Although the states have had generally favorable experiences in their
multimedia approaches, one sticking point has been coordinating the
funding and reporting of these activities with EPA.  Although there
is some flexibility in EPA's grant system to fund multimedia
activities from EPA's media-specific grant program, doing so has been
difficult and has required the states to engage in extensive
discussions and negotiations to obtain funds for these activities. 
For example, obtaining grant funds for a Massachusetts demonstration
project required not only EPA's approval but congressional
authorization as well to shift funds from other activities. 

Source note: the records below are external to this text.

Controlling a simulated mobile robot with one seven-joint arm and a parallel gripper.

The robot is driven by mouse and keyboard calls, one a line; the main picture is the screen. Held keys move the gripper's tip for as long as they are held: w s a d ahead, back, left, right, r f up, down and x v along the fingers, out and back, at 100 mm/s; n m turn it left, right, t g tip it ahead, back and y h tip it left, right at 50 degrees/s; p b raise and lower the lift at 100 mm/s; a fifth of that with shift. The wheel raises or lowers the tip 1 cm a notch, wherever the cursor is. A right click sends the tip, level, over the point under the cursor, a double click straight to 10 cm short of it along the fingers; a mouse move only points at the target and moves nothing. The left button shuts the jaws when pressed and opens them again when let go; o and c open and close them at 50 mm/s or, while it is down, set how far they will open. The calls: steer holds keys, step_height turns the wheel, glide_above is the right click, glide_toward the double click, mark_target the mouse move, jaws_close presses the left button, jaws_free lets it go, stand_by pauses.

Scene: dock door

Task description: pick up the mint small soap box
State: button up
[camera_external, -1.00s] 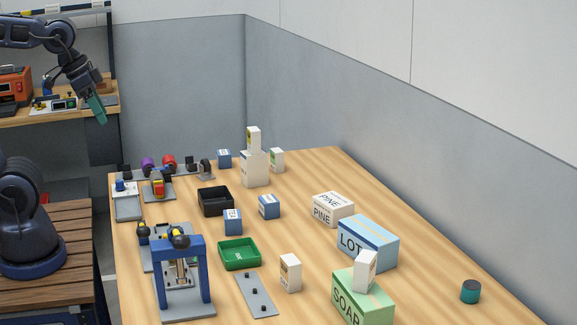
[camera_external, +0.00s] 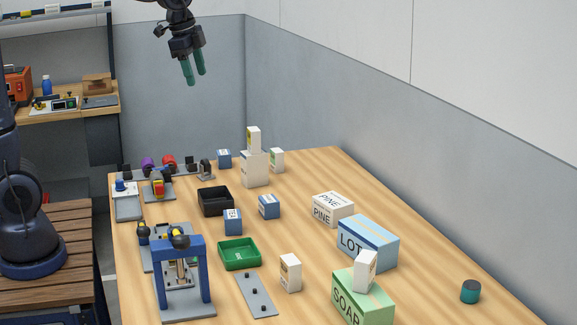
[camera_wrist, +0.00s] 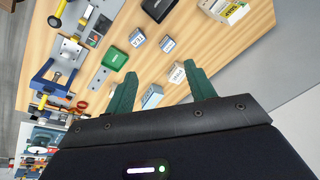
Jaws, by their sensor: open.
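A mint box lettered SOAP (camera_external: 350,305) stands at the near edge of the table in the external view, with a white box (camera_external: 366,268) tilted on top of it. It is the only plainly mint box I see; its small size is not clear. A white box with a green mark (camera_external: 277,160) stands at the back. My gripper (camera_external: 196,80) is open and empty, high above the far left part of the table, well away from the mint box. In the wrist view the open green fingers (camera_wrist: 163,82) point over the table; I cannot make out the mint box there.
A blue LOTION box (camera_external: 368,243) and a white PINE box (camera_external: 333,208) stand behind the mint box. A green tray (camera_external: 239,255), a black tray (camera_external: 215,201) and a blue press (camera_external: 180,275) are to the left. A teal cylinder (camera_external: 470,292) is at right; table around it is clear.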

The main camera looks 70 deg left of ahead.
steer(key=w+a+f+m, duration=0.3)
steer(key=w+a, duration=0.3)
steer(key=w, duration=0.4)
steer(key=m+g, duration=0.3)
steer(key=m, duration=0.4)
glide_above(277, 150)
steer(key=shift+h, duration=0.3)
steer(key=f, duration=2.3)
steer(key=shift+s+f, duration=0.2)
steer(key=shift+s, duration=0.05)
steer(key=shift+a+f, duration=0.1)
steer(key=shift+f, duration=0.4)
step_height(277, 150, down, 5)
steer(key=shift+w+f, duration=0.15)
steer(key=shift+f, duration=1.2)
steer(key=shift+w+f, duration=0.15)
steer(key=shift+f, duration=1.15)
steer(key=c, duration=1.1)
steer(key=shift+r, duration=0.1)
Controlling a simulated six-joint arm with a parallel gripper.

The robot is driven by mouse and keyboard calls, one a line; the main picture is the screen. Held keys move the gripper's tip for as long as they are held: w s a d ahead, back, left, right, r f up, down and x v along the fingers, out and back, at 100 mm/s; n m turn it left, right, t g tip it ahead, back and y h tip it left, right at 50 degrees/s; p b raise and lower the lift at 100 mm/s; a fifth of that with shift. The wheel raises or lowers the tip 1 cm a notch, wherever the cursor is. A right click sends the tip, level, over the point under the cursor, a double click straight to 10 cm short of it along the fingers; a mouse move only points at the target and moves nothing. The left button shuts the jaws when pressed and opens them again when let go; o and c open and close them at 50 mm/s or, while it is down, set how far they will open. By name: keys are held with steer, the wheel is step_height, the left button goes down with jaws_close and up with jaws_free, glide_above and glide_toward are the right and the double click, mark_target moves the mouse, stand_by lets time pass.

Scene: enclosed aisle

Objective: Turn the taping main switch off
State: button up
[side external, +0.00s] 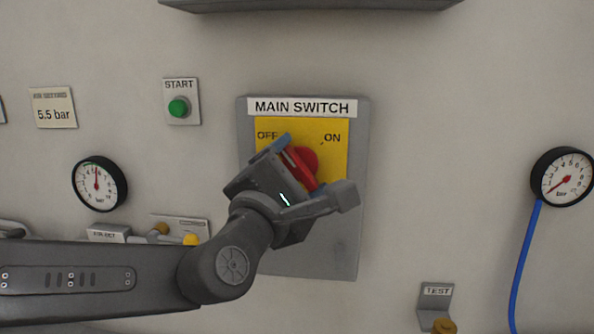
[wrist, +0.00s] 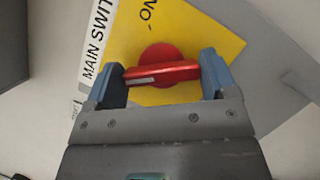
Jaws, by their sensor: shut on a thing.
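The main switch is a red rotary knob (side external: 308,160) on a yellow plate (side external: 334,160), under a "MAIN SWITCH" label with OFF at upper left and ON at upper right. My gripper (wrist: 162,78) is shut on its red handle (wrist: 165,73), one blue fingertip at each end. In the side view the handle slants from upper left to lower right, its upper end towards OFF. The handle's white mark (wrist: 141,80) is at its left end in the wrist view. My gripper hides the lower plate and a fingertip partly covers the OFF word in the side view.
A green START button (side external: 178,107) and a pressure gauge (side external: 99,184) are on the wall to the left. Another gauge (side external: 562,177) with a blue hose (side external: 522,262) is at right. A TEST button (side external: 443,325) sits at lower right.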

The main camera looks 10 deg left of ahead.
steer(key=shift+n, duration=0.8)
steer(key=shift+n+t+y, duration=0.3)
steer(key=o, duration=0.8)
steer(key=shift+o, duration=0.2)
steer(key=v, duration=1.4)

Furthermore, states can experience difficulty in reporting multimedia
activities to EPA, as required under various environmental statutes. 
For example, while Massachusetts conducts facilitywide inspections
and prepares comprehensive reports detailing the results, EPA
requires the state to report the results to multiple medium-specific
reporting systems, each of which has different formats, definitions,
and reporting cycles.  According to a Massachusetts environmental
official, preparing these duplicative reports wastes resources and
demoralizes staff. 

The new Performance Partnership grant program proposed in EPA's
fiscal year 1996 budget request could resolve the funding and
reporting issues.  Such grants are a step in the direction of NAPA's
recommendation that the Congress should authorize EPA to consolidate
categorical grants into an integrated environmental grant for any
state whose performance warrants it.  EPA believes that its
consolidated grants would provide the states with easier access to
multimedia funding and promote the reporting of their activities to
integrate the management of facilities.  For example, the grants
would allow the states to allocate funds to reflect local priorities,
while continuing to pursue national policy objectives and fulfilling
federal statutory requirements.  They would also include new
performance measures to simplify reporting requirements, while
ensuring continued environmental protection. 


   OBSERVATIONS
---------------------------------------------------------- Chapter 0:4

As long as environmental laws are media-specific and prescriptive and
EPA personnel are held accountable for meeting the requirements of
the laws, it will be difficult for the agency to fundamentally change
its relationships with the states to reduce day-to-day control over
program activities.  This situation was manifested in the funding and
reporting problems that resulted from the recent efforts of
Massachusetts, New York, and New Jersey to integrate their
environmental management activities.  However, within the flexibility
provided by existing environmental statutes, initiatives such as
EPA's National Environmental Performance Partnership System and its
proposed Performance Partnership grants have the potential to
ameliorate problems for those states interested in obtaining greater
flexibility in carrying out their environmental responsibilities.